From the pitch process, the crew had already found the elements that it wanted to use to build the exterior of the factory, and the look and feel soon followed. Ideally, a person would need several weeks of art direction and many rounds of mood boards to get to the finished look, but because Superfad only had six weeks, the group had to hit the ground running and went straight into production. The crew was still designing the shots when the photographer went out to shoot the reference elements, so the group had to over-shoot to make sure it had enough elements to fall back on.

Once the process was under way and the shots were blocked out, the next issue to address was the rabbits. Superfad had scheduled a one-day shoot in a greenscreen studio to capture all the live action needed of the rabbits. Everyone was skeptical as to how much action they would get out of the rabbits, which was only heightened when the owner told the team that by putting a bunch of rabbits together in a studio the first two hours would be taken up with the bunnies mating. So from day one, Superfad was looking into R&D on the fur for the rabbits.

In the last shot, the group needed to have anywhere between 40 and 100 rabbits running from the Rabbit Foot Factory, and although the trainers were telling them not to worry, they were not sure what kind of performance, if any, they would get from the rabbits on the day.

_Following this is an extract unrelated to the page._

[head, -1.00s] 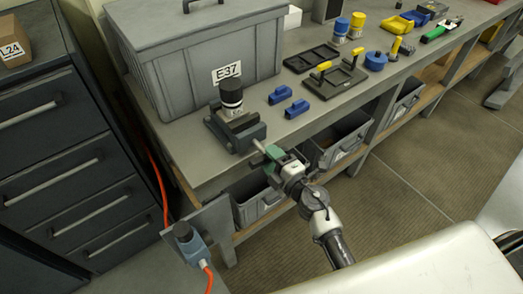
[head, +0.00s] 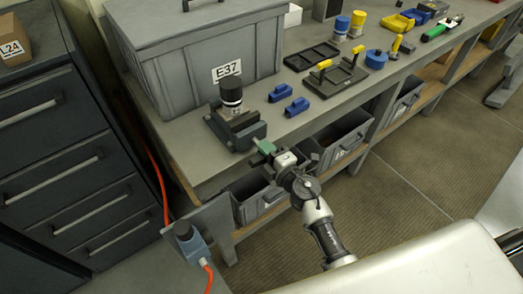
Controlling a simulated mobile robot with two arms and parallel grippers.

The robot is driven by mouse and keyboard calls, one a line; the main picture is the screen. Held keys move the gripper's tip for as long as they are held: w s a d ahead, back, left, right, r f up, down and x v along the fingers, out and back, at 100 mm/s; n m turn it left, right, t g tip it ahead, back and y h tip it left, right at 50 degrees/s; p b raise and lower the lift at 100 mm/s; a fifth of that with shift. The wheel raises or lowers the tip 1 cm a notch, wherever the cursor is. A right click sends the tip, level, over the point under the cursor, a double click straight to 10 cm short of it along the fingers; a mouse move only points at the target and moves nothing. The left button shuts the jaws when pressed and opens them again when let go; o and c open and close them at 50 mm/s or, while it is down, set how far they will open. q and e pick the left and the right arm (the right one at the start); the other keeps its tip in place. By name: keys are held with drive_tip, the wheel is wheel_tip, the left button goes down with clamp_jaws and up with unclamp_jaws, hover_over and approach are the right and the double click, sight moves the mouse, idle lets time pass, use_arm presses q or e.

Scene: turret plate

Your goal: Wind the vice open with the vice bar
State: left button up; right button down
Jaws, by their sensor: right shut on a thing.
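The dark grey vice (head: 232,130) sits at the bench's front edge, below the large grey box. A black and silver cylinder (head: 231,95) stands upright in it. My right gripper (head: 267,150) is at the vice's front, just off the bench edge, and is shut. The vice bar lies at its fingers and is mostly hidden by them, so its angle cannot be told. My left gripper is not in view.
The grey box marked E37 (head: 180,80) stands behind the vice. An orange cable (head: 160,180) hangs at the left.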

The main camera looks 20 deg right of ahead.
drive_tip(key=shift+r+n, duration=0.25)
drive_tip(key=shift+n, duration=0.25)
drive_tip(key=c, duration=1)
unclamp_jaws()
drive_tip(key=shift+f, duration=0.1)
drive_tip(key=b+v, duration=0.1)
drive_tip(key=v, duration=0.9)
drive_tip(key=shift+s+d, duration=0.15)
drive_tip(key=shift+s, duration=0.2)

Fortunately, Superfad was pleasantly surprised at what they managed to get out of the real bunnies on the day of the shoot. They used a RED camera and shot at 48 fps and 96 fps to get a sense of the motion of the rabbits. Says Superfad: "At normal speed they look like they scuttle, but once you slow those guys down you begin to realize what incredible little bodies they have and how languidly they actually do move. So, ultimately, we used our CGI bunnies in areas where we needed enhanced rabbit performance.”

To accomplish this work, the group used Autodesk’s Maya for the modeling and texturing, as well as for the smoke and steam effects. For the CG rabbit fur, the artists used Joe Alter’s Shave and a Hair Cut, a plug-in for Maya. Rendering was done with Infusion. In addition, they used Adobe After Effects for the 2D compositing, while final color correction was done in Flame. Adobe Photoshop was used for the spot’s matte paintings.

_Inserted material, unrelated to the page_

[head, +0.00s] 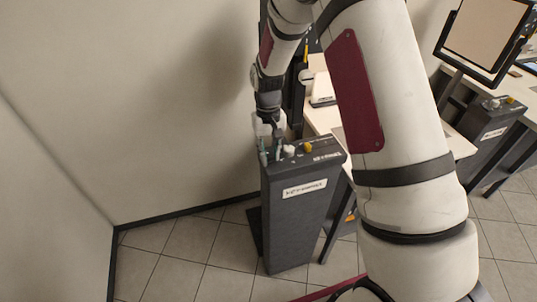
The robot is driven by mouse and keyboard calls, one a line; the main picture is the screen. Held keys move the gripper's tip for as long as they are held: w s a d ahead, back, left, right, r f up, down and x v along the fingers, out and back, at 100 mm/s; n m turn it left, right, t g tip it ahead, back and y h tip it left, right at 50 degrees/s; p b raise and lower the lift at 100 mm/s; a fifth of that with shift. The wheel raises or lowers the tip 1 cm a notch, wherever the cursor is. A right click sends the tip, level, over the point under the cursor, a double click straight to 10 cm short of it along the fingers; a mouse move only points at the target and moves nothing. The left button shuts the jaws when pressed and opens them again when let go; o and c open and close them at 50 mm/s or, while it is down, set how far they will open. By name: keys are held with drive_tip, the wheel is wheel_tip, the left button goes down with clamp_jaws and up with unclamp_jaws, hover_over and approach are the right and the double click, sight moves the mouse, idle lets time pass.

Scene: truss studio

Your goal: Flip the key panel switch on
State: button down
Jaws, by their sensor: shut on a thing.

Superfad had an average of 12 artists working on this project at one time.  The project was so popular, Hickey says, that other artists at Superfad offered their help as well.

The most difficult part of the project, technically, was the render time involved, given the project’s turnaround. The team had to sift through tons of reference pictures, from which elements were used or inspired the look of the unique models for the boiler, crane, factory, neon sign, cobblestone, and fountain.